Again, for the reasons I have noted above, these documents are directly relevant to staffing and supervision issues and should be discovered.
g) All Written Communications Concerning Poolside Staffing Matters Between the Second and Third Defendants or Either of Them on the One Hand and any Supervisory, Certifying, Monitoring or Testing Agency on the Other Hand
Again, for the reasons noted above, these documents would relate directly to poolside staffing and thus supervision issues and related communications with outside regulatory agencies and should be discovered.
h)All Written Communications Concerning Poolside Staffing Matters Between the Second and Third Defendants or Either of Them on the One Hand and their Public Liability Insurers on the Other Hand
Again, for the reasons noted above these documents will also relate directly to poolside supervision issues and potential liability for inadequacies and should be discovered.
i)All Written Communications Concerning Poolside Staffing Matters Between the Second and Third Defendants or Either of Them on the One Hand and officers of the Kapiti Coast District Council on the Other Hand
Again these documents would relate directly to poolside staffing issues and the contract between the second and third defendants and
the Kapiti Coast District Council which the plaintiff maintains could be at risk and should be discovered.

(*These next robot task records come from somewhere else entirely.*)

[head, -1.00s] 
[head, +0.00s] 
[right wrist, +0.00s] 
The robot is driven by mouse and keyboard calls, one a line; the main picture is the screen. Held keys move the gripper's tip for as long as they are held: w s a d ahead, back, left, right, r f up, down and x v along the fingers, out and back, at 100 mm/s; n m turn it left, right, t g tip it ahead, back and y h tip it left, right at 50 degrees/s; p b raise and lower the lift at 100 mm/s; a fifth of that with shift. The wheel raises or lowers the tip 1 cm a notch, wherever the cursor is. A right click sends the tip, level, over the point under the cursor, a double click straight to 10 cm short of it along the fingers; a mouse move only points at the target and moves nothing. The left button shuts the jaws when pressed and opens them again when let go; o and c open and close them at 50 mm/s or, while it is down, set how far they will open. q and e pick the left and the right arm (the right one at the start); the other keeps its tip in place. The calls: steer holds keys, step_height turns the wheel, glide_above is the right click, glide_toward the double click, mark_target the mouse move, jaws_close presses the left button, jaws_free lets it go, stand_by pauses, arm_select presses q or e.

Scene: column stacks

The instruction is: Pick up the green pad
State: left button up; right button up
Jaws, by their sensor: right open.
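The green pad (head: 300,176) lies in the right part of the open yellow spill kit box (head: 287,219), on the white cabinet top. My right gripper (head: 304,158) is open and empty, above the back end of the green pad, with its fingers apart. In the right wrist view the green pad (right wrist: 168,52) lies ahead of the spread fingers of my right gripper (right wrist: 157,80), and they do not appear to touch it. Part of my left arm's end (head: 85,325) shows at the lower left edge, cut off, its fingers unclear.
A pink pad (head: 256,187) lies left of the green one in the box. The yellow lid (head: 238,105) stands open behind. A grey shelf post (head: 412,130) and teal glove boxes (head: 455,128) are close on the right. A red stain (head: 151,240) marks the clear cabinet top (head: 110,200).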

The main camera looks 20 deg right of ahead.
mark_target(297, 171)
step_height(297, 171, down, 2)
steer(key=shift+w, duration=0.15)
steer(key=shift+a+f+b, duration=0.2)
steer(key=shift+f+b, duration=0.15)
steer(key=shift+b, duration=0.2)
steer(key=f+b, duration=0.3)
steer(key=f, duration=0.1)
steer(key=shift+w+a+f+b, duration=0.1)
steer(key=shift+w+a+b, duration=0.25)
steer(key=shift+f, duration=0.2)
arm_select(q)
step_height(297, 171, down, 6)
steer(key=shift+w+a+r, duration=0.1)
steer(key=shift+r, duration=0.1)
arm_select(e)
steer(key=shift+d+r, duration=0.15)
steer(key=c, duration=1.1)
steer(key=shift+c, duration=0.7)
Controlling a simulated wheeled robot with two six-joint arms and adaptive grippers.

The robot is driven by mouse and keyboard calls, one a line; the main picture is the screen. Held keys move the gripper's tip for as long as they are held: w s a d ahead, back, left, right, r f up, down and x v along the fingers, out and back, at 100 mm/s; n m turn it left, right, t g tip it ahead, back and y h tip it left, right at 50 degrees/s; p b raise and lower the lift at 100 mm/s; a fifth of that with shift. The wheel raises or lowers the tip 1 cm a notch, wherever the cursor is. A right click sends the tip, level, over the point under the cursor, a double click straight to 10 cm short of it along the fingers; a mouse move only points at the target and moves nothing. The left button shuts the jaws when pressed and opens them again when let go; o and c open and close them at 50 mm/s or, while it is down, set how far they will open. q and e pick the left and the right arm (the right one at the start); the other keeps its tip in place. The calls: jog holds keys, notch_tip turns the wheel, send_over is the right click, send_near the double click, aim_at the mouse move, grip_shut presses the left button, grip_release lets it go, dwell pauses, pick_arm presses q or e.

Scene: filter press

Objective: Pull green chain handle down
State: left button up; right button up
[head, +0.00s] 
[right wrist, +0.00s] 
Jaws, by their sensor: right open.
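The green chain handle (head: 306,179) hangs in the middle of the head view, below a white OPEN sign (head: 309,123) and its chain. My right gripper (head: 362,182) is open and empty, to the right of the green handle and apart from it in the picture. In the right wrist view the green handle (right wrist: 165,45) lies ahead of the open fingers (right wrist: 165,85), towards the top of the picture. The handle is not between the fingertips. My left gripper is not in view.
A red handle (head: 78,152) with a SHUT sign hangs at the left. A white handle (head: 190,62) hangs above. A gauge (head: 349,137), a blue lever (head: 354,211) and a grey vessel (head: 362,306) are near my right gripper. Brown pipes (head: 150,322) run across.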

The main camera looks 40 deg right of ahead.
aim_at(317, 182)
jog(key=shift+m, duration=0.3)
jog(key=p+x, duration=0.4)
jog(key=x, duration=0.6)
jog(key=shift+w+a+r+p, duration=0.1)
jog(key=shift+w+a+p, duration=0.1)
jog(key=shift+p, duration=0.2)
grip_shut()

[42] Orders with regard to these various categories of documents to be discovered are to follow.
[43] I turn now to deal with the second category of documents sought.
Second Category - Unredacted Original Documents 25 and 44-51
[44] On this, as I noted at para. [3] above, the first, second and third defendants filed an initial list of documents on 20 May 2008 and then, following a direction of Associate Judge Abbott on 12 June 2008, each filed a second list of documents on 26
June 2008.
[45] The plaintiff complains that there is a discrepancy between the two sets of affidavits of documents which have been filed. In the first list of documents filed 20
May 2008 the second defendant deposes that the originals of documents 25 and documents 44 to 51 are “now in the possession or power of the defendant”. The second list of documents filed on 26 June 2008 by the second and third defendants states that none of these documents 25 and 44 to 51 either originals or copies are held by the defendants but instead “We believe these documents are in the control of the Kapiti Coast District Council.”
[46] And, curiously, at paras. [2] and [3] of the defendant’s Notice of Opposition to the present application filed 28 July 2007, they confirm that the defendants do not have in their power or control the originals of document 25 or documents 44 to 51 but they do have photocopies of these documents.
[47] Before me counsel for the plaintiff suggested that it would seem the originals of these documents may now be with the Kapiti Coast District Council although it was confirmed earlier they had been in the possession of the defendants previously.
[48] That said, these documents at least should have been listed with some explanation in the Fourth Part of the defendants’ second list of documents, that is as
being “Documents that are no longer in our control and when to the best of our knowledge and belief each document ceased to be in our control and the persons who, to the best of our knowledge and belief, now have control of each document.” The second and third defendants’ second list of documents filed 26 June 2008 in fact answered “no documents” to this Fourth Part question. This should be rectified and the questions posed in this Fourth Part properly answered.
[49] An order to this effect is to follow. That also leaves on one side the question of whether in any event, the second and third defendants had an enforceable right of access to these original documents as their documents, and that therefore the documents were within their “power” in the sense outlined in Johansen v American International Underwriters (NZ) Ltd (1997) 11 PRNZ 22. That is a different matter and leave is reserved here for the plaintiff to pursue that aspect by further application to this Court if he so wishes.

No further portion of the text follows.